● Stated exercise:
Repeat the records word for word, excluding any picture.

Collected data
━━━━━━━━━━━━━━━━

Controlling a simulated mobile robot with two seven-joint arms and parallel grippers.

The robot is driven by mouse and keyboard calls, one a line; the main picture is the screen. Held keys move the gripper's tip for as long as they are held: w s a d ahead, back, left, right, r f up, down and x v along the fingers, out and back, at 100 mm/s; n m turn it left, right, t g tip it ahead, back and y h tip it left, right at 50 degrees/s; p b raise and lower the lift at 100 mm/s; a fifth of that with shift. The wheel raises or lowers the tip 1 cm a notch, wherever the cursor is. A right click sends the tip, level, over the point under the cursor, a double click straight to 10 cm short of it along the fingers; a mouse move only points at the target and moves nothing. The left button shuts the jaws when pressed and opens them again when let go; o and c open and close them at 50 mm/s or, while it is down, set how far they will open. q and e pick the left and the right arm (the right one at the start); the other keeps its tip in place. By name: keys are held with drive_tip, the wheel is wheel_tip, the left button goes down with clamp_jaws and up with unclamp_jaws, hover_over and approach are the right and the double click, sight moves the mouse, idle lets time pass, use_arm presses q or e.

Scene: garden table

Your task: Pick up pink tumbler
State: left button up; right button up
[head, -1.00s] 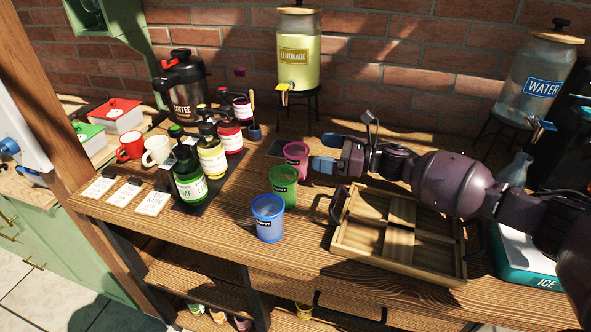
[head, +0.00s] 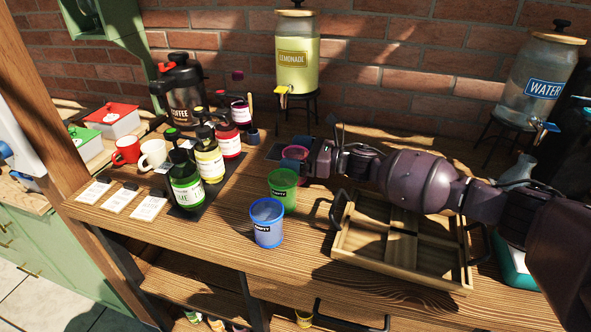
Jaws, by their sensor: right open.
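The pink tumbler (head: 294,151) stands on the wooden table behind the green tumbler. Only part of its rim and upper side shows; my right gripper hides the rest. My right gripper (head: 297,158), its arm coming in from the right, is at the tumbler with its blue fingers open. The fingers seem to be on either side of the cup, but I cannot tell whether they touch it. My left gripper is not in view.
The green tumbler (head: 282,188) and blue tumbler (head: 267,224) stand just in front. A wooden tray (head: 449,275) lies below my right arm. Several bottles stand on a dark mat to the left. The lemonade dispenser (head: 297,72) stands behind.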

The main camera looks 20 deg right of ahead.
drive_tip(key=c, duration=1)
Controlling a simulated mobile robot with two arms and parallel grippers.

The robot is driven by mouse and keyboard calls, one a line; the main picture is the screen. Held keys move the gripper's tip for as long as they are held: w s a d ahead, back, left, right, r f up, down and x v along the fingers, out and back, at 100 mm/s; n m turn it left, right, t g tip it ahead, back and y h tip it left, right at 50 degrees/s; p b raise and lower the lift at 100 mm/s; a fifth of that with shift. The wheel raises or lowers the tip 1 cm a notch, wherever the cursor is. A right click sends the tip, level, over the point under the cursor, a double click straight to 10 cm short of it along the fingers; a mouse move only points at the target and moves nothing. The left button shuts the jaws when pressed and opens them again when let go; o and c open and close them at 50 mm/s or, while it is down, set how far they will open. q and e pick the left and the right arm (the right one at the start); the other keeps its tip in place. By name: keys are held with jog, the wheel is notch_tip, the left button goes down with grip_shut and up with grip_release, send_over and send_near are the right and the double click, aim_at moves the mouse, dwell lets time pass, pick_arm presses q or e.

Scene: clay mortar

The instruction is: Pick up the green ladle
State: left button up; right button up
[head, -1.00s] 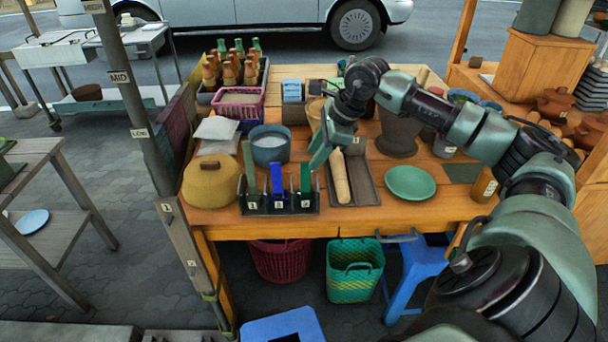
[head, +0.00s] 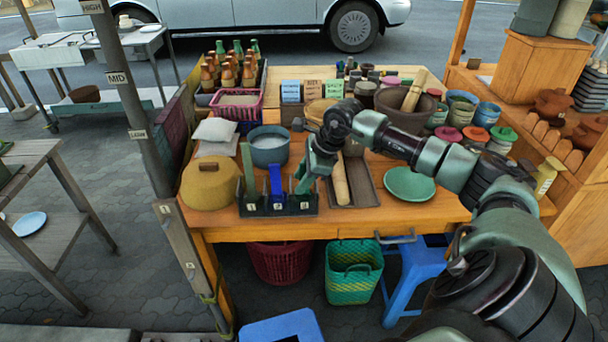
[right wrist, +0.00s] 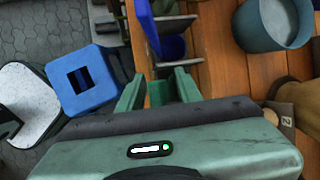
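A dark rack (head: 278,208) with three numbered slots stands at the table's front edge. A dull green upright piece (head: 247,168) is in its left slot and a blue one (head: 276,180) in the middle. The brighter green piece in the right slot is mostly hidden behind my right gripper (head: 303,186), which points down over that slot. My left gripper is not in view.
A brown tray (head: 366,190) holding a wooden roller (head: 341,182) lies right of the rack. A green plate (head: 409,184) is farther right. A brown lidded pot (head: 209,186) stands at left, and a grey-blue bucket (head: 269,150) behind the rack.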

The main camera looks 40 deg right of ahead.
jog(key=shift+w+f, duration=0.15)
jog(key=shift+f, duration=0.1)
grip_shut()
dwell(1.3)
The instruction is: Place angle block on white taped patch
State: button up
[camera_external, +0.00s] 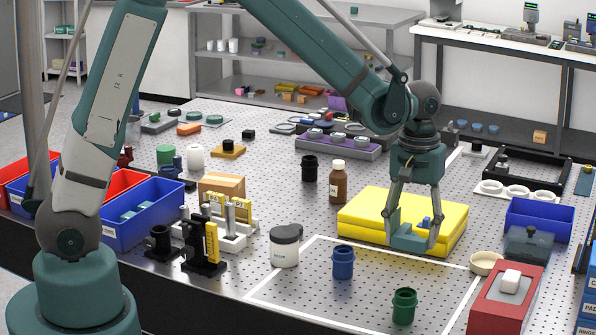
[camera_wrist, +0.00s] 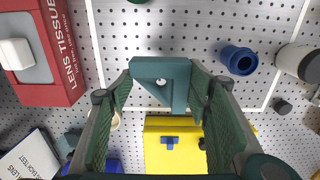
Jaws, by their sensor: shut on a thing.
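The teal angle block (camera_external: 408,243) is between the fingertips of my gripper (camera_external: 411,237), which is shut on it. In the wrist view the angle block (camera_wrist: 160,70) shows a flat top plate with a hole and an upright web, gripped from both sides by the fingers (camera_wrist: 166,88). The white taped patch (camera_external: 375,288) is a rectangle of white tape on the perforated table. In the external view the block overlaps the patch's far edge, in front of the yellow block; its exact height above the table is unclear.
A blue cup (camera_external: 343,262) and a green cup (camera_external: 404,306) stand inside the taped outline. A white-grey jar (camera_external: 285,246) is at its left edge. A yellow block (camera_external: 365,209) is behind; a cream bowl (camera_external: 486,263) and red tissue box (camera_external: 506,300) are at the right.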

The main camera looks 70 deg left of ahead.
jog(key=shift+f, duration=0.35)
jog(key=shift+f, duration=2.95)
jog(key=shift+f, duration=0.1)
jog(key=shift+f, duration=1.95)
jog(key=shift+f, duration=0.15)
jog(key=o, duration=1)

━━━━━━━━━━━━━━━━

● Answer for the task:
Controlling a simulated mobile robot with two seven-joint arms and parallel grippers.

The robot is driven by mouse and keyboard calls, one a line; the main picture is the screen. Held keys move the gripper's tip for as long as they are held: w s a d ahead, back, left, right, r f up, down and x v along the fingers, out and back, at 100 mm/s; n m turn it left, right, t g tip it ahead, back and y h tip it left, right at 50 degrees/s; p b raise and lower the lift at 100 mm/s; a fifth of that with shift. The wheel raises or lowers the tip 1 cm a notch, wherever the cursor is. A right click sends the tip, level, over the point under the cursor, a double click straight to 10 cm short of it along the fingers; a mouse move only points at the target and moves nothing. The left button shuts the jaws when pressed and opens them again when let go; o and c open and close them at 50 mm/s or, while it is down, set how far they will open. q and e pick the left and the right arm (the right one at the start); the other keeps its tip in place. By name: keys are held with drive_tip, the wheel is wheel_tip, the left button goes down with clamp_jaws and up with unclamp_jaws, hover_over and approach are the right and the double click, sight moves the mouse, idle lets time pass, use_arm presses q or e.

Scene: garden table

Your task: Pick up pink tumbler
State: left button up; right button up
[head, -1.00s] 
[head, +0.00s] 
Jaws, by their sensor: right open.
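The pink tumbler (head: 294,151) stands on the wooden table behind the green tumbler. Only part of its rim and upper side shows; my right gripper hides the rest. My right gripper (head: 297,158), its arm coming in from the right, is at the tumbler with its blue fingers open. The fingers seem to be on either side of the cup, but I cannot tell whether they touch it. My left gripper is not in view.
The green tumbler (head: 282,188) and blue tumbler (head: 267,224) stand just in front. A wooden tray (head: 449,275) lies below my right arm. Several bottles stand on a dark mat to the left. The lemonade dispenser (head: 297,72) stands behind.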

The main camera looks 20 deg right of ahead.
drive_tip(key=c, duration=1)
Controlling a simulated mobile robot with two arms and parallel grippers.

The robot is driven by mouse and keyboard calls, one a line; the main picture is the screen. Held keys move the gripper's tip for as long as they are held: w s a d ahead, back, left, right, r f up, down and x v along the fingers, out and back, at 100 mm/s; n m turn it left, right, t g tip it ahead, back and y h tip it left, right at 50 degrees/s; p b raise and lower the lift at 100 mm/s; a fifth of that with shift. The wheel raises or lowers the tip 1 cm a notch, wherever the cursor is. A right click sends the tip, level, over the point under the cursor, a double click straight to 10 cm short of it along the fingers; a mouse move only points at the target and moves nothing. The left button shuts the jaws when pressed and opens them again when let go; o and c open and close them at 50 mm/s or, while it is down, set how far they will open. q and e pick the left and the right arm (the right one at the start); the other keeps its tip in place. By name: keys are held with jog, the wheel is notch_tip, the left button goes down with grip_shut and up with grip_release, send_over and send_near are the right and the double click, aim_at moves the mouse, dwell lets time pass, pick_arm presses q or e.

Scene: clay mortar

The instruction is: Pick up the green ladle
State: left button up; right button up
[head, -1.00s] 
[head, +0.00s] 
[right wrist, +0.00s] 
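A dark rack (head: 278,208) with three numbered slots stands at the table's front edge. A dull green upright piece (head: 247,168) is in its left slot and a blue one (head: 276,180) in the middle. The brighter green piece in the right slot is mostly hidden behind my right gripper (head: 303,186), which points down over that slot. My left gripper is not in view.
A brown tray (head: 366,190) holding a wooden roller (head: 341,182) lies right of the rack. A green plate (head: 409,184) is farther right. A brown lidded pot (head: 209,186) stands at left, and a grey-blue bucket (head: 269,150) behind the rack.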

The main camera looks 40 deg right of ahead.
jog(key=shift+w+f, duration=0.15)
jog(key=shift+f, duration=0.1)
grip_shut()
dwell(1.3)
The instruction is: Place angle block on white taped patch
State: button up
[camera_external, +0.00s] 
[camera_wrist, +0.00s] 
Jaws, by their sensor: shut on a thing.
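The teal angle block (camera_external: 408,243) is between the fingertips of my gripper (camera_external: 411,237), which is shut on it. In the wrist view the angle block (camera_wrist: 160,70) shows a flat top plate with a hole and an upright web, gripped from both sides by the fingers (camera_wrist: 166,88). The white taped patch (camera_external: 375,288) is a rectangle of white tape on the perforated table. In the external view the block overlaps the patch's far edge, in front of the yellow block; its exact height above the table is unclear.
A blue cup (camera_external: 343,262) and a green cup (camera_external: 404,306) stand inside the taped outline. A white-grey jar (camera_external: 285,246) is at its left edge. A yellow block (camera_external: 365,209) is behind; a cream bowl (camera_external: 486,263) and red tissue box (camera_external: 506,300) are at the right.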

The main camera looks 70 deg left of ahead.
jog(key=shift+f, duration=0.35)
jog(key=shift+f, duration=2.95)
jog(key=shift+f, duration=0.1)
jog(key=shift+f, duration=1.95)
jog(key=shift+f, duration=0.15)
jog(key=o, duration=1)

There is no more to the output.